Eu nunca tinha viajado de navio. Antes de partir, uma série de documentos foram lidos, preenchidos e inúmeras orientações foram acatadas. Uma delas - e que me preocupava bastante - era a de que roupas deveriam ser levadas em bagagem de mão, caso a mala principal demorasse pra chegar à cabine ou se perdesse pelo trajeto. Assim procedi, temente. Orientei também meu namorado - pessoa discretamente desligada.
Meu pensamento: como vou ficar todos os dias a bordo com a mesma calcinha? Ai, meu Deus! Como participar das festas chiques de tênis e calça jeans de dias? Desesperador.
Para não ser vítima dessa situação, comprei a mala na cor vermelha e nela amarrei um lencinho como marquinha pessoal.
O dia da viagem chegou, a empolgação aumentou e eu rezei pra minha mala não fugir de mim, já que nos despedimos no Porto.
Com 5 mil pessoas a bordo, como eu seria a contemplada com tal infortúnio?

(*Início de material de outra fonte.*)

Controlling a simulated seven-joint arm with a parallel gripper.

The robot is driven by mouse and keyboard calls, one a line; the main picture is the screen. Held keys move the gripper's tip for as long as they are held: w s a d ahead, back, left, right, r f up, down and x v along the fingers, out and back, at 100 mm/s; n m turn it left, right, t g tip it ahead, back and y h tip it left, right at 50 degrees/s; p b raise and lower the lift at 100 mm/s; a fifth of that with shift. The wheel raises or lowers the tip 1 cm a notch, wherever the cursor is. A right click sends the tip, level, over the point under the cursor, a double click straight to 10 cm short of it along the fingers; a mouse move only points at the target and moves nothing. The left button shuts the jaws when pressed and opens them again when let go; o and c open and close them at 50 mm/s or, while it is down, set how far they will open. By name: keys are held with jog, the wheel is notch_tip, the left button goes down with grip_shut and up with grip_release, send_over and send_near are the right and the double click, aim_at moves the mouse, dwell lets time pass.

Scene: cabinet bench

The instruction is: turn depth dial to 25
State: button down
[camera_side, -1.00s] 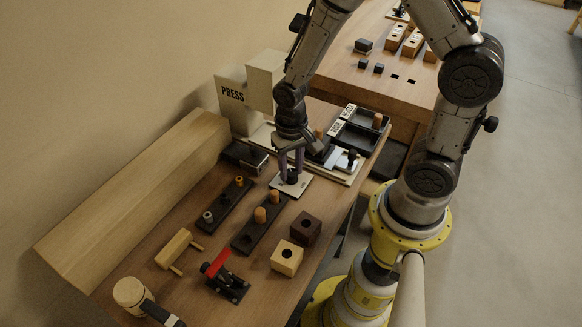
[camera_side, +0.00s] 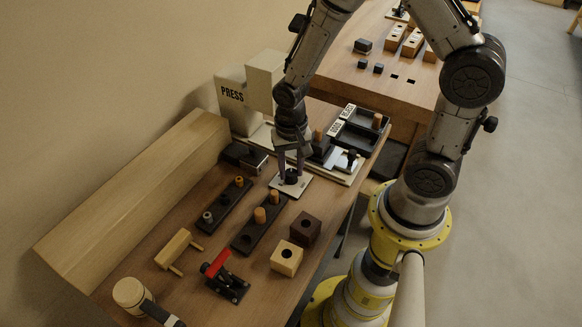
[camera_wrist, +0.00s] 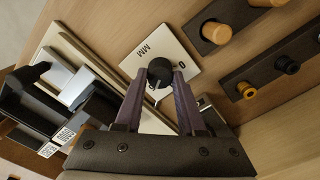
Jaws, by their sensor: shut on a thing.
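The depth dial (camera_wrist: 160,70) is a black round knob with a pale pointer line, on a white square plate (camera_wrist: 172,45) marked "MM" and "0". In the side view the dial (camera_side: 291,176) sits on its plate (camera_side: 305,187) near the middle of the bench. My gripper (camera_wrist: 162,78) is over the plate with its two purple fingers on either side of the knob, shut on it. In the side view the gripper (camera_side: 290,168) points straight down at the dial. The pointer line slants to the lower left in the wrist view; the exact reading is too small to tell.
Dark peg boards (camera_side: 262,222) with orange pegs lie in front of the dial. Two hole blocks (camera_side: 287,258), a red-handled clamp (camera_side: 217,264) and a mallet (camera_side: 130,295) are nearer. The "PRESS" stand (camera_side: 231,95) and black trays (camera_side: 362,130) stand behind.

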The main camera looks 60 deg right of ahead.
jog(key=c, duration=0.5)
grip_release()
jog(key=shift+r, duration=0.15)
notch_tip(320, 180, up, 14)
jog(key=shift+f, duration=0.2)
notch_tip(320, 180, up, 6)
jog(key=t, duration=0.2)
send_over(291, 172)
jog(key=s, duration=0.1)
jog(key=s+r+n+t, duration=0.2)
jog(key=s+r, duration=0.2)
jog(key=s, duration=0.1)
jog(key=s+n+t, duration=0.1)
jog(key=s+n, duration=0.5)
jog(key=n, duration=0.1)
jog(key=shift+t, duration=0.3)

As outras 4.999 bagagens poderiam muito bem ser extraviadas no lugar da minha. Santo egoísmo!
Enfim, já dentro daquela imensidão sobre as águas, fomos conhecer nossa cabine - 2367. Ao abrirmos a porta, avistamos 2 malas... Pretas. Faltou-me a esperança: não, meu Deus, justo comigo?! Meu namorado já previa minha aflição. Sem muito pensar, dei uma olhada nas cabines vizinhas e vi as portas entreabertas - corredor vazio. Imediatamente sai batendo a mão em todas, abrindo uma a uma, procurando minha mala vermelha. Foi então, que ao abrir a 2361, dei de cara com um mocinho "luggage service" ao qual eu falei: essa bagagem é minha. Ele era chinês, japonês, coreano, sei lá, não me atentei a isso, e ele não entendeu o português. Então continuei: this is my luggage; my cabin is two three six seven. Prontamente ele me atendeu, constatou na etiqueta a verdade por mim buscada e se desculpou pela troca. A que estava em nossa cabine era a da 2361. Foi só uma troca mesmo. Situação nem relevante para os excelentes serviços a que tivemos acesso ali.

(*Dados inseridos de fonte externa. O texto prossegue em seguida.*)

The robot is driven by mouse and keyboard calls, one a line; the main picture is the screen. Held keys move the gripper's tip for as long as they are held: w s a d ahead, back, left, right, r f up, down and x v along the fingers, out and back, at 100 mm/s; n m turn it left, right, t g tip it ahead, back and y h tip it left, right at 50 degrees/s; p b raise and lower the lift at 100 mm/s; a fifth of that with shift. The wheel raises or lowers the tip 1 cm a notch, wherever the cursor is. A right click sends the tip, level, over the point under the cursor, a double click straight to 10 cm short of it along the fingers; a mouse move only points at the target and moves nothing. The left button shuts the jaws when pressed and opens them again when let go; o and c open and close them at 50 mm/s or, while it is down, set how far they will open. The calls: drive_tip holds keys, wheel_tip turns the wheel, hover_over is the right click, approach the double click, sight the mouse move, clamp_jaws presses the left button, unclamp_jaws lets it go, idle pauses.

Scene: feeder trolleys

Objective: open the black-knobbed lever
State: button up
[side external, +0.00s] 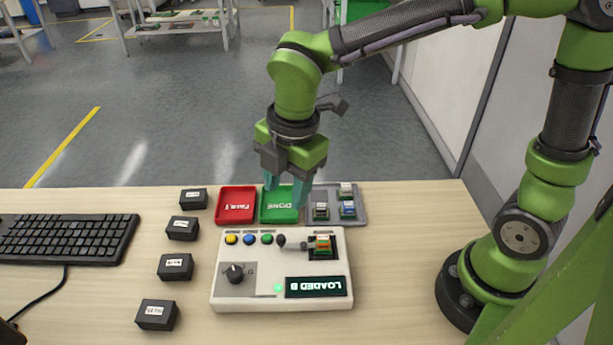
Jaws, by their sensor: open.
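The black-knobbed lever shows its dark knob (281,241) on the top of a white test box, with a short grey shaft reaching right toward a black socket. The socket holds a small stacked piece (322,245) with green, orange and yellowish colours. The lever appears to lie low, beside the socket.
The white box (222,292) also carries yellow, blue and green buttons, a black dial (235,272) and a display reading "LOADED B". Behind it stand a red tray (236,205), the green tray (280,212) and a grey tray (358,208) with several small pieces. Several black boxes (176,266) and a keyboard (68,238) are left.

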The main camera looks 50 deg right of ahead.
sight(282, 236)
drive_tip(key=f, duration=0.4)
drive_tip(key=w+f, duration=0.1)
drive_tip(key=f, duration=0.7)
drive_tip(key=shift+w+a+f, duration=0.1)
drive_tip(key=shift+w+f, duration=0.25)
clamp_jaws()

Kennedy diz até hoje que gostaria de ter gravado minha expressão diante deste inusitado início de viagem. Quase matei o menino de vergonha, que, mesmo vermelho como meu objeto de desejo, me acompanhou na corrida pela esperada reconquista.
Nossa vida é continuamente repleta de situações corriqueiras que, quando apreciadas a partir da arte, figuram as mais divertidas histórias.

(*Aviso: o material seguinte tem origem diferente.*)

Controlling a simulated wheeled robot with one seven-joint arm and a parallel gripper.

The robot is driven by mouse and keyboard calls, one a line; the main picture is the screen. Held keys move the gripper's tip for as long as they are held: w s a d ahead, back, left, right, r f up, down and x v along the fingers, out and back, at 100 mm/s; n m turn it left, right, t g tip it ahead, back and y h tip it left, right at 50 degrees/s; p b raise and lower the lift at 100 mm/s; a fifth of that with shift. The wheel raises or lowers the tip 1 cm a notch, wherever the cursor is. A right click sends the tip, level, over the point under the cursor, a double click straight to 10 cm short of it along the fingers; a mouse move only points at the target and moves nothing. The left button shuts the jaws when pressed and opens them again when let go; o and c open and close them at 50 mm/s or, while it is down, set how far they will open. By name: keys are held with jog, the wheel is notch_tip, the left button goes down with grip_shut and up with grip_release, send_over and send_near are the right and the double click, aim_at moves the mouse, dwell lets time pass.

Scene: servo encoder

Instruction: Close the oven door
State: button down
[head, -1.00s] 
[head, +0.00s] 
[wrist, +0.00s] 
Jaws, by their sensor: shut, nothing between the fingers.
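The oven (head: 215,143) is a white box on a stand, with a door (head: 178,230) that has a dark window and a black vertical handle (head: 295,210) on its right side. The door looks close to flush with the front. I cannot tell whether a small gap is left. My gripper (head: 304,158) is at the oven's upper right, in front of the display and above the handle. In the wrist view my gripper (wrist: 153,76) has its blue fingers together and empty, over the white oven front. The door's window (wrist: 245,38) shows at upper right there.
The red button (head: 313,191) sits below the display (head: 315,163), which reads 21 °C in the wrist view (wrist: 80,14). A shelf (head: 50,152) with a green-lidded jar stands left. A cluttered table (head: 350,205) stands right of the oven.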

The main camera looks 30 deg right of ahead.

Por exemplo: nada mal pedir uma coca-cola para o garçom em um restaurante, certo? Certo!
E quando em um almoço de três amigas de república com seus companheiros, dentre eles o casal da viagem citado na cena anterior, uma das meninas se dirige ao garçom e, séria, requisita: por favor, uma coca gelada sem gelo! ?
Nada anormal. Mas, pensando bem, qual seria a temperatura da bebida? Seria esta uma modalidade nova para se pedir refrigerante? O marido dela ficou emcabulado e com vergonha alheia, sentimento este espalhado para os outros quatro que estavam à mesa, além do garçom que ria, afinal, não precisaria explicar tanto. O moço jamais traria uma coca quente naquele calorão de 32 graus. Terminando de anotar o restante dos pedidos, saiu ainda achando graça. Certamente fora ali vítima de muitos episódios que lhe causaram vergonha alheia.
A cena vivida foi simples, contudo, vista como um ensejo de transformar em crônica a simplicidade daquele minuto.
Nossa existência é assim, abarrotada desses valiosos curtos espaços de tempo que carregam nosso ser como somos, seja em qual for a situação.